(begin)

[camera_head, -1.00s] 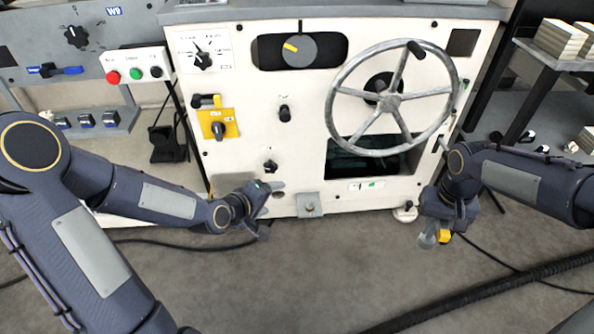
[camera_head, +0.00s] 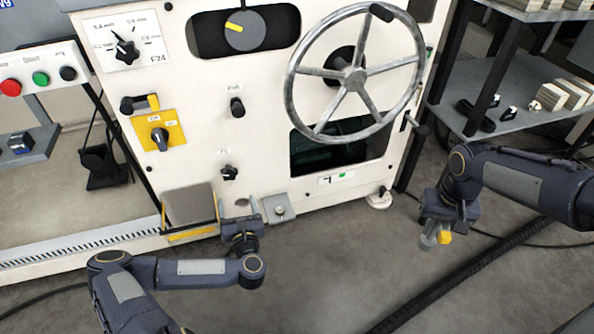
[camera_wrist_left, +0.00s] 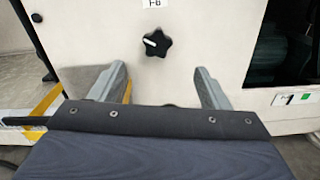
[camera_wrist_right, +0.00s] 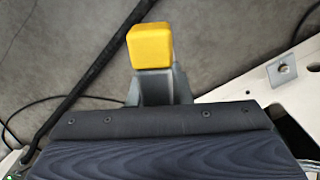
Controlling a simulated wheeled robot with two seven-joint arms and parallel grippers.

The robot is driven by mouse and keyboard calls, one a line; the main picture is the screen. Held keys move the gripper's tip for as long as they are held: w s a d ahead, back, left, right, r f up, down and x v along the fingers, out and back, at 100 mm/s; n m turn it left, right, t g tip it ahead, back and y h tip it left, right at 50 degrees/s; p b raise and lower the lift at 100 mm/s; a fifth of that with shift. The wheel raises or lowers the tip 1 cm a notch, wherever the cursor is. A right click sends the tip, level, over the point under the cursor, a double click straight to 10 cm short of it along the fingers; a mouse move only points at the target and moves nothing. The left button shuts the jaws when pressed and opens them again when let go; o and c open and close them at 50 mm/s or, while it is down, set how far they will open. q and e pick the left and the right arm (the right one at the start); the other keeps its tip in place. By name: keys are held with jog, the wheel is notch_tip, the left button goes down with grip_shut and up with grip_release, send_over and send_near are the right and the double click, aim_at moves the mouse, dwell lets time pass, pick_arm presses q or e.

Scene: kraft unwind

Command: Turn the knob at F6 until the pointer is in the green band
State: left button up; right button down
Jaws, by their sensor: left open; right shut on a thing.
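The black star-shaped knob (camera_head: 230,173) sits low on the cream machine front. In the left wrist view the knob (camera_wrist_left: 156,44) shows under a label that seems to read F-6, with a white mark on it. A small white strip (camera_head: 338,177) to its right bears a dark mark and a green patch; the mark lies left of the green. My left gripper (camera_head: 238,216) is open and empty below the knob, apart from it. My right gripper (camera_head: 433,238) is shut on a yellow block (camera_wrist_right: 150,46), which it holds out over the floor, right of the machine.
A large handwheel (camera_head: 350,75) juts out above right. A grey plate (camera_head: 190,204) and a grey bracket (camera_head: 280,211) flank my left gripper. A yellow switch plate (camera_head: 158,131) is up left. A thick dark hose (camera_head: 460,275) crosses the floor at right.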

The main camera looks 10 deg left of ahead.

(end)

# [THE TASK]
From start to finish, output the listing exactly, but omit its pictures.

# [EXPECTED OUTPUT]
[camera_head, -1.00s] 
[camera_head, +0.00s] 
[camera_wrist_left, +0.00s] 
[camera_wrist_right, +0.00s] 
Controlling a simulated wheeled robot with two seven-joint arms and parallel grippers.

The robot is driven by mouse and keyboard calls, one a line; the main picture is the screen. Held keys move the gripper's tip for as long as they are held: w s a d ahead, back, left, right, r f up, down and x v along the fingers, out and back, at 100 mm/s; n m turn it left, right, t g tip it ahead, back and y h tip it left, right at 50 degrees/s; p b raise and lower the lift at 100 mm/s; a fifth of that with shift. The wheel raises or lowers the tip 1 cm a notch, wherever the cursor is. A right click sends the tip, level, over the point under the cursor, a double click straight to 10 cm short of it along the fingers; a mouse move only points at the target and moves nothing. The left button shuts the jaws when pressed and opens them again when let go; o and c open and close them at 50 mm/s or, while it is down, set how far they will open. q and e pick the left and the right arm (the right one at the start); the other keeps its tip in place. By name: keys are held with jog, the wheel is notch_tip, the left button goes down with grip_shut and up with grip_release, send_over and send_near are the right and the double click, aim_at moves the mouse, dwell lets time pass, pick_arm presses q or e.

Scene: kraft unwind

Command: Turn the knob at F6 until the pointer is in the green band
State: left button up; right button down
Jaws, by their sensor: left open; right shut on a thing.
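The black star-shaped knob (camera_head: 230,173) sits low on the cream machine front. In the left wrist view the knob (camera_wrist_left: 156,44) shows under a label that seems to read F-6, with a white mark on it. A small white strip (camera_head: 338,177) to its right bears a dark mark and a green patch; the mark lies left of the green. My left gripper (camera_head: 238,216) is open and empty below the knob, apart from it. My right gripper (camera_head: 433,238) is shut on a yellow block (camera_wrist_right: 150,46), which it holds out over the floor, right of the machine.
A large handwheel (camera_head: 350,75) juts out above right. A grey plate (camera_head: 190,204) and a grey bracket (camera_head: 280,211) flank my left gripper. A yellow switch plate (camera_head: 158,131) is up left. A thick dark hose (camera_head: 460,275) crosses the floor at right.

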The main camera looks 10 deg left of ahead.

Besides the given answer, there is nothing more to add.